** GOAL **
The records below are made of lines; count those holding the word "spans" and give the number only.

::: INPUT MATERIAL :::

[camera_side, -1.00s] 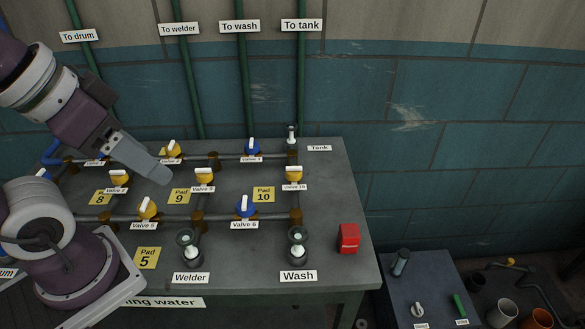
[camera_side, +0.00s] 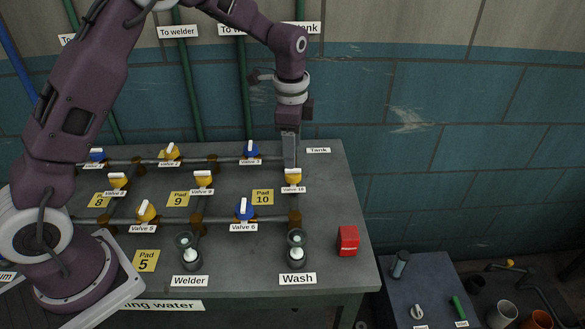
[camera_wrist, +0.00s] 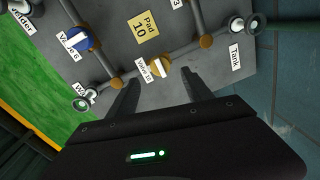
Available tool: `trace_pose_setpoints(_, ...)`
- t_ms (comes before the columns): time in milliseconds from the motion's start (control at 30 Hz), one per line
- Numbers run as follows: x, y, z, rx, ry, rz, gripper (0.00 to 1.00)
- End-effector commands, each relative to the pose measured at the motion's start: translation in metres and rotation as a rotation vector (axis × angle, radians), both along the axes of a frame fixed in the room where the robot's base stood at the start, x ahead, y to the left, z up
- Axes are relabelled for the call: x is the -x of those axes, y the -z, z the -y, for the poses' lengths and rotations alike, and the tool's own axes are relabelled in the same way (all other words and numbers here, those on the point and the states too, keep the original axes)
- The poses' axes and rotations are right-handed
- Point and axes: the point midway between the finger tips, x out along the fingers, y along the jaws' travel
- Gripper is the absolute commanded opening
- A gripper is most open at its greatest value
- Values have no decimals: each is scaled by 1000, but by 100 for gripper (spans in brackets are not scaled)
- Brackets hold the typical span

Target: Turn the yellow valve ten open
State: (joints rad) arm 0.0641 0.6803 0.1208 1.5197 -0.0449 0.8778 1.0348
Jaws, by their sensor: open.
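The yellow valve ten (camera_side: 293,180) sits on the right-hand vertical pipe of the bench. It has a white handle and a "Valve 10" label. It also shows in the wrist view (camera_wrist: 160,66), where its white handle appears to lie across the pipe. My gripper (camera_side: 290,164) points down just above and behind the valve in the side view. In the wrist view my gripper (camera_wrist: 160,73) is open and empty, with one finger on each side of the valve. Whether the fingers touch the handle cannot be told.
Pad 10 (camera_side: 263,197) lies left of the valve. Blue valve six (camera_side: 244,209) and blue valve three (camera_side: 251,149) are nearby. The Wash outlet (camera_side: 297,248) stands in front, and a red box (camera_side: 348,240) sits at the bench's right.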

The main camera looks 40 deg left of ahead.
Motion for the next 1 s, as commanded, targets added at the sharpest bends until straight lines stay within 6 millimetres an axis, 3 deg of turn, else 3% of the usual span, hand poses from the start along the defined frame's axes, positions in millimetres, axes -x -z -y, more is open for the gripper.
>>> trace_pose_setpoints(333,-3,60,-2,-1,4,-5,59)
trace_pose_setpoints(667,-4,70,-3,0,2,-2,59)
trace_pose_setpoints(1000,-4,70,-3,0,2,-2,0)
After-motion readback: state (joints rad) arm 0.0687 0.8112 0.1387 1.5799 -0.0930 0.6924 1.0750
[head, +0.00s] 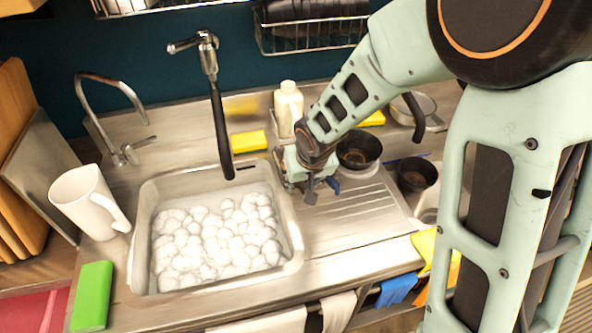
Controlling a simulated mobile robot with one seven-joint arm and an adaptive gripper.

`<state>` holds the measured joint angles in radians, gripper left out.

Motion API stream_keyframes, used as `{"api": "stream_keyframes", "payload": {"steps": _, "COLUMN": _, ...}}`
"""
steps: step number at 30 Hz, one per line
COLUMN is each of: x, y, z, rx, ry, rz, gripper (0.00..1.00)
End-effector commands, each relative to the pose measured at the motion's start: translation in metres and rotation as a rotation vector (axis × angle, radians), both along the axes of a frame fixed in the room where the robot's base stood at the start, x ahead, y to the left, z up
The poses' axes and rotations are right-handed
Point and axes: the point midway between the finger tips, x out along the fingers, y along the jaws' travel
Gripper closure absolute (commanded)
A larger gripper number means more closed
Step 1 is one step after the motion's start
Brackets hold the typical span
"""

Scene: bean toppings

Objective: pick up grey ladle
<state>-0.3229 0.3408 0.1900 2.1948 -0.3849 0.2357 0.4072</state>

:::
::: INPUT MATERIAL :::

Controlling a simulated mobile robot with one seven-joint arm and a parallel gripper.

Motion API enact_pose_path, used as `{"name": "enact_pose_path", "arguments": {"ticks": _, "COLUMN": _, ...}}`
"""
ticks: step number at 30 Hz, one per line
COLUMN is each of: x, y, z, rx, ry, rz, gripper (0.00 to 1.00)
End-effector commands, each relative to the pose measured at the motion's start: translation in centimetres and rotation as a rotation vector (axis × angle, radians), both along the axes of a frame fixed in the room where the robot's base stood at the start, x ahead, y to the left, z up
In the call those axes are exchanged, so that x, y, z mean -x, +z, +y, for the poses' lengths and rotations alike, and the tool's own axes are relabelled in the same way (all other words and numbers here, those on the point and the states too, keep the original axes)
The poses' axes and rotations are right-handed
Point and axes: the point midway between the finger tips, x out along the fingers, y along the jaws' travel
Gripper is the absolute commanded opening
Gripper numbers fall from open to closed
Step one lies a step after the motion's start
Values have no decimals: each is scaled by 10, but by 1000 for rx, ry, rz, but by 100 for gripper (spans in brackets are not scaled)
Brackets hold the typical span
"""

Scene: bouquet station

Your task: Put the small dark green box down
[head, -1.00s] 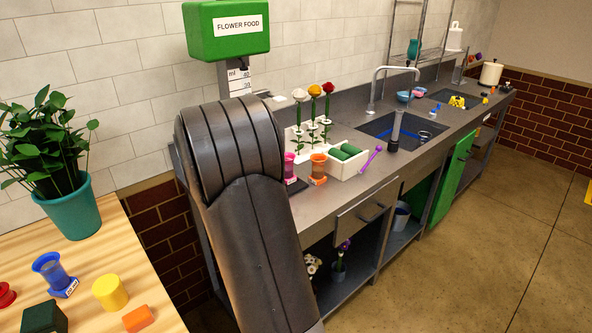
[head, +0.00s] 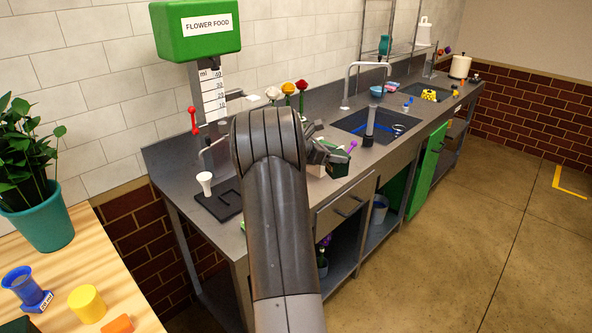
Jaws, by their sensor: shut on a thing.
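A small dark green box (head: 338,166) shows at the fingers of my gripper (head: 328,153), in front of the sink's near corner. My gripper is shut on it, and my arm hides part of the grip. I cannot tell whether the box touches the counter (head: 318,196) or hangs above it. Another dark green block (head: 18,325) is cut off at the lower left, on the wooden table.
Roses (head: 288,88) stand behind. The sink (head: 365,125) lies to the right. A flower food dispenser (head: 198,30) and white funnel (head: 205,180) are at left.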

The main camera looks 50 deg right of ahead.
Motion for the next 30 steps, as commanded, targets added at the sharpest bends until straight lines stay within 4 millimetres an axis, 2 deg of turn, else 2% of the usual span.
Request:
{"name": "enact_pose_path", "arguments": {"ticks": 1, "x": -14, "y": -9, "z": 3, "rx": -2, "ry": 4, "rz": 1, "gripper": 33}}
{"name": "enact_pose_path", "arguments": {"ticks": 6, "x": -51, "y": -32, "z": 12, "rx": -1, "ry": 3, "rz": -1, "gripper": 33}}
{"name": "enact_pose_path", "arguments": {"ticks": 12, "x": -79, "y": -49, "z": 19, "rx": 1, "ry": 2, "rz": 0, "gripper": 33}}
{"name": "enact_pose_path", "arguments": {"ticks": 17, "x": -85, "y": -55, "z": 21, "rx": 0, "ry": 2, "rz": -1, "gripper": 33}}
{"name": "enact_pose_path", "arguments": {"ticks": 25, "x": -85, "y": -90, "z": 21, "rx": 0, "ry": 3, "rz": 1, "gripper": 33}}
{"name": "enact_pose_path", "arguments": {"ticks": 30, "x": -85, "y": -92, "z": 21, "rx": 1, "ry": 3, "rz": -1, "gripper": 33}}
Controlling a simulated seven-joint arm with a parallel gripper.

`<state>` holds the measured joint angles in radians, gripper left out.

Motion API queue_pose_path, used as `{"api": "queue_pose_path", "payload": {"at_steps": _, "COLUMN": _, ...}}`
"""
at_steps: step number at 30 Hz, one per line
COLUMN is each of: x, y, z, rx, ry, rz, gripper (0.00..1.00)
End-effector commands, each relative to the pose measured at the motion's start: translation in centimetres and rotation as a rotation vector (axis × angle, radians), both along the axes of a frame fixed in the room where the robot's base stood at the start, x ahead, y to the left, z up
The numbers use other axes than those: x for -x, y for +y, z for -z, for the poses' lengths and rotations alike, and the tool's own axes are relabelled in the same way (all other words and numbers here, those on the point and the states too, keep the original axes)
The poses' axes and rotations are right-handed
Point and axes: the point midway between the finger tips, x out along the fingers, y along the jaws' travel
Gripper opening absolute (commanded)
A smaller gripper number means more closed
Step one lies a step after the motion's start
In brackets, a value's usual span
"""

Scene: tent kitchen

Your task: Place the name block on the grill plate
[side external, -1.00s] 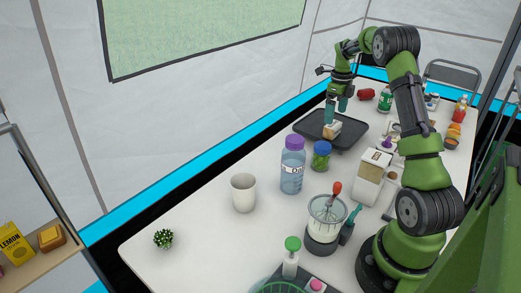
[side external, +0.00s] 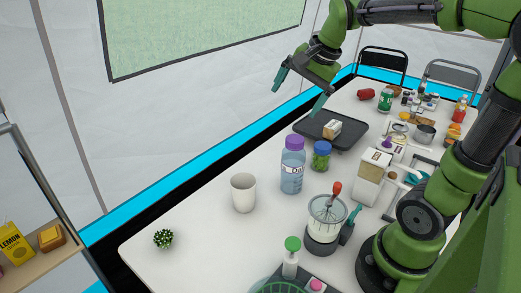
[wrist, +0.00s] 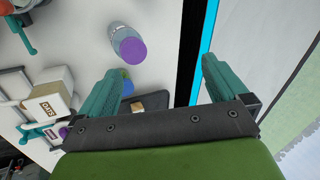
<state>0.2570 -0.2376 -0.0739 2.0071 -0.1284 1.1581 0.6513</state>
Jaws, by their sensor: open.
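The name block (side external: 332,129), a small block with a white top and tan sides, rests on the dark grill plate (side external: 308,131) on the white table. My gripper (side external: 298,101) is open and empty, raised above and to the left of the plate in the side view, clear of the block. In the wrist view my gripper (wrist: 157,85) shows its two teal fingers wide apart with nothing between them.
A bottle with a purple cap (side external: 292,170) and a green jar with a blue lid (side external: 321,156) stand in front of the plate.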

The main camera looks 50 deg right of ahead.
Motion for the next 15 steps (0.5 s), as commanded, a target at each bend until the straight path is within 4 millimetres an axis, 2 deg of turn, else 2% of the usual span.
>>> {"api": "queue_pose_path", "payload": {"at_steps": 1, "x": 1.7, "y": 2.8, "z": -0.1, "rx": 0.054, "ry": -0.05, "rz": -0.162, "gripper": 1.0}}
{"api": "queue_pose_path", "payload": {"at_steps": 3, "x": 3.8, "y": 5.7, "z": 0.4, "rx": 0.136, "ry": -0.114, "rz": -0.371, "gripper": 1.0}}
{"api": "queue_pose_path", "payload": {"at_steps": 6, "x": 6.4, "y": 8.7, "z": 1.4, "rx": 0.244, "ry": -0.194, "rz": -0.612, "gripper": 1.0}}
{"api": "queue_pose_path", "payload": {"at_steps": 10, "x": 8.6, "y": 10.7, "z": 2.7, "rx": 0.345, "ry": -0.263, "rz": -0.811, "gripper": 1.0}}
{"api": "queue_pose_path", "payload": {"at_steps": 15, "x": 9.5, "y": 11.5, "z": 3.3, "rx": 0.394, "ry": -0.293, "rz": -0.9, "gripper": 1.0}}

:::

** EXERCISE SOLUTION **
2